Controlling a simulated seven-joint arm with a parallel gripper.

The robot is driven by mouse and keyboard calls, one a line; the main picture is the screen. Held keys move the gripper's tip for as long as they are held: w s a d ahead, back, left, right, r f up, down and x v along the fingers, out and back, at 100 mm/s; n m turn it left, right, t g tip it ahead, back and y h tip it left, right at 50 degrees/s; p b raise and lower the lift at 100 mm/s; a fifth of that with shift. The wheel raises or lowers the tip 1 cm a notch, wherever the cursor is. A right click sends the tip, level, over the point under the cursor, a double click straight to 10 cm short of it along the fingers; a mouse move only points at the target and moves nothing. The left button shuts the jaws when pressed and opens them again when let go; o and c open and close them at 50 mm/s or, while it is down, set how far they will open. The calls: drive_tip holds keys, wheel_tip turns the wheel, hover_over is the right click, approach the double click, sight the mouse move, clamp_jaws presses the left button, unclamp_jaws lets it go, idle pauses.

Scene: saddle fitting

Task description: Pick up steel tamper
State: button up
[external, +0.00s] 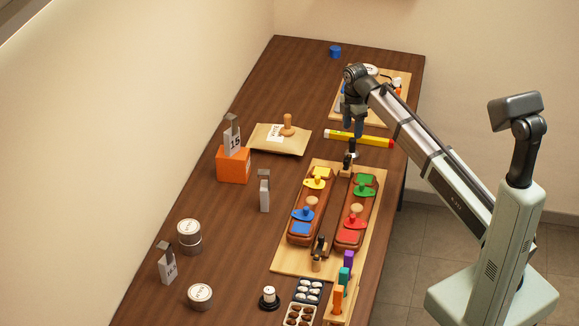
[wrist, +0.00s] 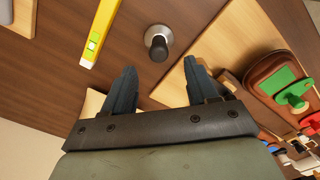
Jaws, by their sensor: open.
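The steel tamper (wrist: 158,42) stands upright on the wooden table in the wrist view, with a round steel base and a dark handle. It sits just beyond the gap between my fingertips. In the external view the tamper (external: 353,151) is small and lies just below my fingers, near the far end of the fixture board. My gripper (wrist: 158,68) is open and empty, its two dark blue fingers apart. It also shows in the external view (external: 354,131), above the tamper. I cannot tell the exact height gap.
A yellow level (external: 357,138) lies close behind the tamper. The fixture board (external: 283,262) with coloured pieces stands in front of it. Orange block (external: 233,165), tins and metal weights occupy the left side.

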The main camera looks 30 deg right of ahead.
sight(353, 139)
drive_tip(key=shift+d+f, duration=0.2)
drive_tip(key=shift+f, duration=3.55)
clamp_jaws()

**GOAL**
Restate the entire listing word for word, excluding pictures.

**SOLUTION FOR THIS EXERCISE**
Controlling a simulated seven-joint arm with a parallel gripper.

The robot is driven by mouse and keyboard calls, one a line; the main picture is the screen. Held keys move the gripper's tip for as long as they are held: w s a d ahead, back, left, right, r f up, down and x v along the fingers, out and back, at 100 mm/s; n m turn it left, right, t g tip it ahead, back and y h tip it left, right at 50 degrees/s; p b raise and lower the lift at 100 mm/s; a fifth of that with shift. The wheel raises or lowers the tip 1 cm a notch, wherever the cursor is. A right click sends the tip, level, over the point under the cursor, a double click straight to 10 cm short of it along the fingers; a mouse move only points at the target and moves nothing. The left button shuts the jaws when pressed and opens them again when let go; o and c open and close them at 50 mm/s or, while it is down, set how far they will open. The calls: drive_tip holds keys, wheel_tip turns the wheel, hover_over is the right click, approach the double click, sight the mouse move, clamp_jaws presses the left button, unclamp_jaws lets it go, idle pauses.

Scene: saddle fitting

Task description: Pick up steel tamper
State: button up
[external, +0.00s] 
[wrist, +0.00s] 
Jaws, by their sensor: open.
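The steel tamper (wrist: 158,42) stands upright on the wooden table in the wrist view, with a round steel base and a dark handle. It sits just beyond the gap between my fingertips. In the external view the tamper (external: 353,151) is small and lies just below my fingers, near the far end of the fixture board. My gripper (wrist: 158,68) is open and empty, its two dark blue fingers apart. It also shows in the external view (external: 354,131), above the tamper. I cannot tell the exact height gap.
A yellow level (external: 357,138) lies close behind the tamper. The fixture board (external: 283,262) with coloured pieces stands in front of it. Orange block (external: 233,165), tins and metal weights occupy the left side.

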The main camera looks 30 deg right of ahead.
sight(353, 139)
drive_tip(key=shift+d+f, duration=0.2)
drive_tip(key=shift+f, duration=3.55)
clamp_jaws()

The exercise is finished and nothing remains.